### TASK BRIEF
Quote all of the data exactly as given. Skip every picture it contains.

**** TASK DATA ****

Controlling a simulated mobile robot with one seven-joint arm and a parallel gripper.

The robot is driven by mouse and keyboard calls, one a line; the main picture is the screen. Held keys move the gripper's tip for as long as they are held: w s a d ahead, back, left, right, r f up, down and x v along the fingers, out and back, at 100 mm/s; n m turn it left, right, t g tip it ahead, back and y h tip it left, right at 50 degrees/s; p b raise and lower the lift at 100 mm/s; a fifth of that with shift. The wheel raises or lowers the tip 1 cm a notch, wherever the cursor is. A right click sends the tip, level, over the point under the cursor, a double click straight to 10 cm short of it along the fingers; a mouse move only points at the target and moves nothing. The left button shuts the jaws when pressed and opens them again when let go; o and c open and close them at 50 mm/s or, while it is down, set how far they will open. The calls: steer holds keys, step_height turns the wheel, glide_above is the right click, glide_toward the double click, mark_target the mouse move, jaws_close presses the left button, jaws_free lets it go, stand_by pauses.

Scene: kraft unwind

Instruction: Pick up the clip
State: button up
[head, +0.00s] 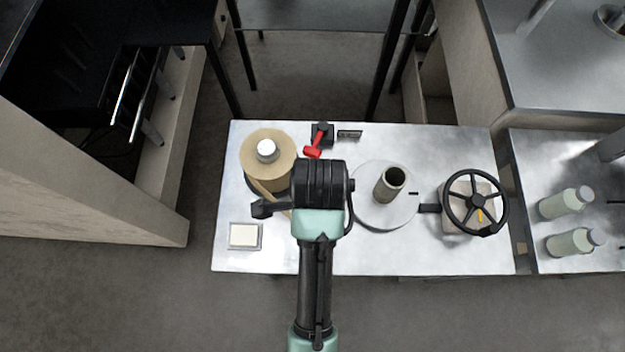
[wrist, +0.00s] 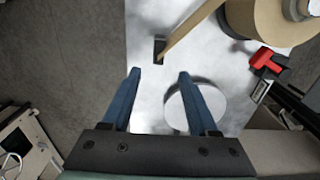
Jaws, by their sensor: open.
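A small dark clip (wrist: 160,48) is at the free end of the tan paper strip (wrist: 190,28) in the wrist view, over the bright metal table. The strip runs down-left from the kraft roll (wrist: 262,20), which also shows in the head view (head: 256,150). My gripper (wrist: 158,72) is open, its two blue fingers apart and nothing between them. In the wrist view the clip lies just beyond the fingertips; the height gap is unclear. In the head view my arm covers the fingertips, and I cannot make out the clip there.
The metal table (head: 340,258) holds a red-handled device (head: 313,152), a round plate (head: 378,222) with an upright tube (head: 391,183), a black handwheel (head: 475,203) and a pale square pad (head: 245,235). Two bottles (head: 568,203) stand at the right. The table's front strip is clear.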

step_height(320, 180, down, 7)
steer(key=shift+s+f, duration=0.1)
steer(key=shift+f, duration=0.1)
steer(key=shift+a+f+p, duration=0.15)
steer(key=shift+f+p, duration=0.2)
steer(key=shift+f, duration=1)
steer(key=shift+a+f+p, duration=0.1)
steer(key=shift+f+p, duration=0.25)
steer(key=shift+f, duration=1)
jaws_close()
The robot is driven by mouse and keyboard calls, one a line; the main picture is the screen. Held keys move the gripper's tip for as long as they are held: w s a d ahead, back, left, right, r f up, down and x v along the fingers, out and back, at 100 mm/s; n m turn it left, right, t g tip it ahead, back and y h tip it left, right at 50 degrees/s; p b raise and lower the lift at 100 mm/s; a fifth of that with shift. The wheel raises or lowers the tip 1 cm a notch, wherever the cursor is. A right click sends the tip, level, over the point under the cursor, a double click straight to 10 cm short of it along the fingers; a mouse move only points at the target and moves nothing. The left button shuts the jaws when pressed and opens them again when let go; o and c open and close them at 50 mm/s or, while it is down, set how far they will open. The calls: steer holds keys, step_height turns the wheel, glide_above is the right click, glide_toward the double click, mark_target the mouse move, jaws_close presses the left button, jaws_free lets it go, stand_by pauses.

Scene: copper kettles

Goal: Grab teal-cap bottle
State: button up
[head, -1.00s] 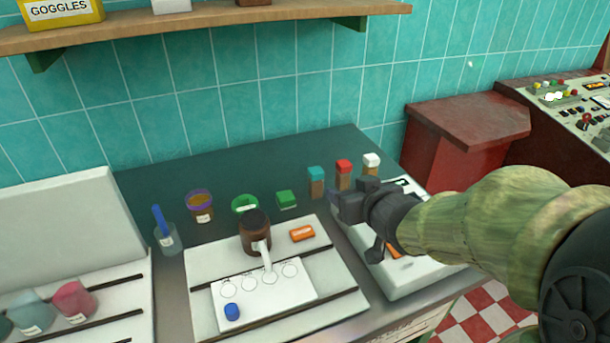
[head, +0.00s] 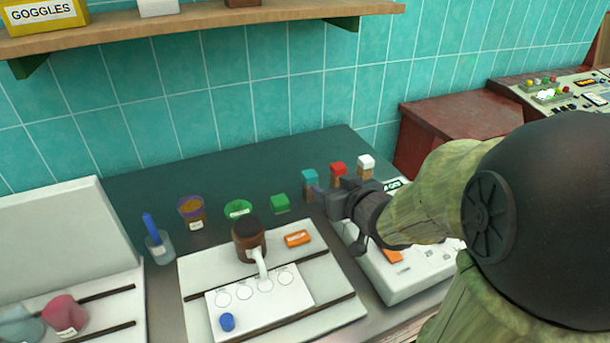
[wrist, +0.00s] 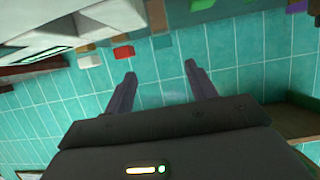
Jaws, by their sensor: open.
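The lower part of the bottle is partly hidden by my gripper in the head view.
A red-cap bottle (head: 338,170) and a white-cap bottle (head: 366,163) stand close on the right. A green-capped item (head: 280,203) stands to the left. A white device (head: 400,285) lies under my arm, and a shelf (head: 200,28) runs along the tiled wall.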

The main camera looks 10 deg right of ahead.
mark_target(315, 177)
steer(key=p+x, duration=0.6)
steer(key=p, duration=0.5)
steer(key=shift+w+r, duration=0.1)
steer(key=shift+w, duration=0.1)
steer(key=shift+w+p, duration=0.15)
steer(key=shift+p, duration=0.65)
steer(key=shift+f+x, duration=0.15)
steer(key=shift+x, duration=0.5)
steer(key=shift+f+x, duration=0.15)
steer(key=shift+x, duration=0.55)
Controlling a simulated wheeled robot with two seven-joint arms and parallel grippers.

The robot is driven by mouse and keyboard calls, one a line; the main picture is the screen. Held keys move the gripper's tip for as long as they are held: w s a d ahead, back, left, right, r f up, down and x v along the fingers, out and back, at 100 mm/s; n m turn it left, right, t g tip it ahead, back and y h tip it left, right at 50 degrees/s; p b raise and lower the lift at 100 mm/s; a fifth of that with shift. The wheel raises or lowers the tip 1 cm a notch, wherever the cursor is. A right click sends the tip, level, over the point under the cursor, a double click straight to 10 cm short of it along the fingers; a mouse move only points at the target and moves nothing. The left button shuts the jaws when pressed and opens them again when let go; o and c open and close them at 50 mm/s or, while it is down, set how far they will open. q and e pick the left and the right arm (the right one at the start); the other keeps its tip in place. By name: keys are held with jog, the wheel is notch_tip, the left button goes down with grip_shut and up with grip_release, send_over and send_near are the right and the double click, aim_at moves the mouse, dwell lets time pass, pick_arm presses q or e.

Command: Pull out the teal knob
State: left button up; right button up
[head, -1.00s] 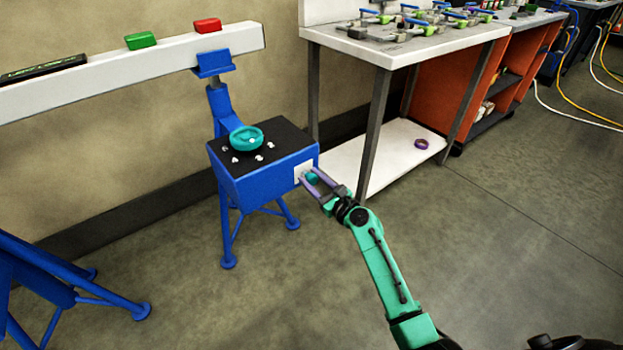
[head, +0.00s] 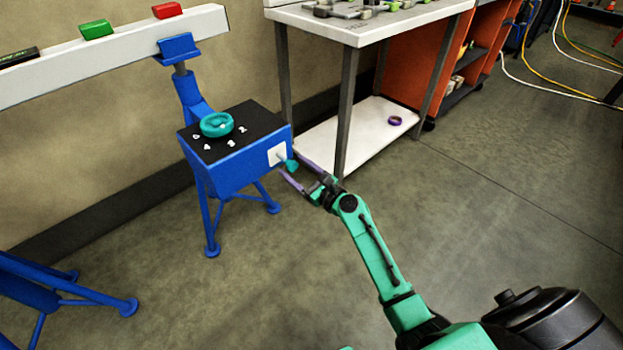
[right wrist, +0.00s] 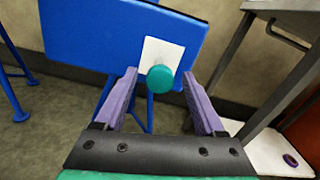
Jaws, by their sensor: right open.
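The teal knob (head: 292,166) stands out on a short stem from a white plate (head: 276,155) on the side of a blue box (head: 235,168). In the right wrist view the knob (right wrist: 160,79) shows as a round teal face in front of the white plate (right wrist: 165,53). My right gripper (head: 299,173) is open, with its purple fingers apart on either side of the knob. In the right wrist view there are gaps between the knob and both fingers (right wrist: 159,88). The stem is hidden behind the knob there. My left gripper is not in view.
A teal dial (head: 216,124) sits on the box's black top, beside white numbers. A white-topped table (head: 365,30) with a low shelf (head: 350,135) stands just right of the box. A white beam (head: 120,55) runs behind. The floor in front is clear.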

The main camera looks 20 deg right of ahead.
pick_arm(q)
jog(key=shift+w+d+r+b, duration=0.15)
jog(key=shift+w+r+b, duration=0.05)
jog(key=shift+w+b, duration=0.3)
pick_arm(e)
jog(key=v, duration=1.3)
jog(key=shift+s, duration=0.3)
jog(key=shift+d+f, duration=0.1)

****

### SOLUTION BELOW
Controlling a simulated mobile robot with one seven-joint arm and a parallel gripper.

The robot is driven by mouse and keyboard calls, one a line; the main picture is the screen. Held keys move the gripper's tip for as long as they are held: w s a d ahead, back, left, right, r f up, down and x v along the fingers, out and back, at 100 mm/s; n m turn it left, right, t g tip it ahead, back and y h tip it left, right at 50 degrees/s; p b raise and lower the lift at 100 mm/s; a fifth of that with shift. The wheel raises or lowers the tip 1 cm a notch, wherever the cursor is. A right click sends the tip, level, over the point under the cursor, a double click straight to 10 cm short of it along the fingers; a mouse move only points at the target and moves nothing. The left button shuts the jaws when pressed and opens them again when let go; o and c open and close them at 50 mm/s or, while it is down, set how far they will open. The calls: steer holds keys, step_height turns the wheel, glide_above is the right click, glide_toward the double click, mark_target the mouse move, jaws_close presses the left button, jaws_free lets it go, stand_by pauses.

Scene: kraft unwind

Instruction: Pick up the clip
State: button up
[head, +0.00s] 
[wrist, +0.00s] 
Jaws, by their sensor: open.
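A small dark clip (wrist: 160,48) is at the free end of the tan paper strip (wrist: 190,28) in the wrist view, over the bright metal table. The strip runs down-left from the kraft roll (wrist: 262,20), which also shows in the head view (head: 256,150). My gripper (wrist: 158,72) is open, its two blue fingers apart and nothing between them. In the wrist view the clip lies just beyond the fingertips; the height gap is unclear. In the head view my arm covers the fingertips, and I cannot make out the clip there.
The metal table (head: 340,258) holds a red-handled device (head: 313,152), a round plate (head: 378,222) with an upright tube (head: 391,183), a black handwheel (head: 475,203) and a pale square pad (head: 245,235). Two bottles (head: 568,203) stand at the right. The table's front strip is clear.

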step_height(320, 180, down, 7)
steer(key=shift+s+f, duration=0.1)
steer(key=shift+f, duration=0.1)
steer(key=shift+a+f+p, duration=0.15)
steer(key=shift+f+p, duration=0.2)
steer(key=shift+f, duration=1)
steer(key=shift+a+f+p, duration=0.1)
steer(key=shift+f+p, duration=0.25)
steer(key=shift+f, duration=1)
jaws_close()
The robot is driven by mouse and keyboard calls, one a line; the main picture is the screen. Held keys move the gripper's tip for as long as they are held: w s a d ahead, back, left, right, r f up, down and x v along the fingers, out and back, at 100 mm/s; n m turn it left, right, t g tip it ahead, back and y h tip it left, right at 50 degrees/s; p b raise and lower the lift at 100 mm/s; a fifth of that with shift. The wheel raises or lowers the tip 1 cm a notch, wherever the cursor is. A right click sends the tip, level, over the point under the cursor, a double click straight to 10 cm short of it along the fingers; a mouse move only points at the target and moves nothing. The left button shuts the jaws when pressed and opens them again when let go; o and c open and close them at 50 mm/s or, while it is down, set how far they will open. The calls: steer holds keys, step_height turns the wheel, glide_above is the right click, glide_toward the double click, mark_target the mouse move, jaws_close presses the left button, jaws_free lets it go, stand_by pauses.

Scene: copper kettles

Goal: Grab teal-cap bottle
State: button up
[head, -1.00s] 
[head, +0.00s] 
[wrist, +0.00s] 
Jaws, by their sensor: open.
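The lower part of the bottle is partly hidden by my gripper in the head view.
A red-cap bottle (head: 338,170) and a white-cap bottle (head: 366,163) stand close on the right. A green-capped item (head: 280,203) stands to the left. A white device (head: 400,285) lies under my arm, and a shelf (head: 200,28) runs along the tiled wall.

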The main camera looks 10 deg right of ahead.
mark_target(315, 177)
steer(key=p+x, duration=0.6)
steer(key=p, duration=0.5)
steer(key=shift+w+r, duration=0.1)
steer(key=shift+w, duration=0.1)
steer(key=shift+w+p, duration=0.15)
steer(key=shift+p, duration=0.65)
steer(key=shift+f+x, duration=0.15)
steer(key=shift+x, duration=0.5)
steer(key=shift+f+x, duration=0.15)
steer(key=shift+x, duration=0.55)
Controlling a simulated wheeled robot with two seven-joint arms and parallel grippers.

The robot is driven by mouse and keyboard calls, one a line; the main picture is the screen. Held keys move the gripper's tip for as long as they are held: w s a d ahead, back, left, right, r f up, down and x v along the fingers, out and back, at 100 mm/s; n m turn it left, right, t g tip it ahead, back and y h tip it left, right at 50 degrees/s; p b raise and lower the lift at 100 mm/s; a fifth of that with shift. The wheel raises or lowers the tip 1 cm a notch, wherever the cursor is. A right click sends the tip, level, over the point under the cursor, a double click straight to 10 cm short of it along the fingers; a mouse move only points at the target and moves nothing. The left button shuts the jaws when pressed and opens them again when let go; o and c open and close them at 50 mm/s or, while it is down, set how far they will open. q and e pick the left and the right arm (the right one at the start); the other keeps its tip in place. By name: keys are held with jog, the wheel is notch_tip, the left button goes down with grip_shut and up with grip_release, send_over and send_near are the right and the double click, aim_at moves the mouse, dwell lets time pass, pick_arm presses q or e.

Command: Pull out the teal knob
State: left button up; right button up
[head, -1.00s] 
[head, +0.00s] 
[right wrist, +0.00s] 
Jaws, by their sensor: right open.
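The teal knob (head: 292,166) stands out on a short stem from a white plate (head: 276,155) on the side of a blue box (head: 235,168). In the right wrist view the knob (right wrist: 160,79) shows as a round teal face in front of the white plate (right wrist: 165,53). My right gripper (head: 299,173) is open, with its purple fingers apart on either side of the knob. In the right wrist view there are gaps between the knob and both fingers (right wrist: 159,88). The stem is hidden behind the knob there. My left gripper is not in view.
A teal dial (head: 216,124) sits on the box's black top, beside white numbers. A white-topped table (head: 365,30) with a low shelf (head: 350,135) stands just right of the box. A white beam (head: 120,55) runs behind. The floor in front is clear.

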The main camera looks 20 deg right of ahead.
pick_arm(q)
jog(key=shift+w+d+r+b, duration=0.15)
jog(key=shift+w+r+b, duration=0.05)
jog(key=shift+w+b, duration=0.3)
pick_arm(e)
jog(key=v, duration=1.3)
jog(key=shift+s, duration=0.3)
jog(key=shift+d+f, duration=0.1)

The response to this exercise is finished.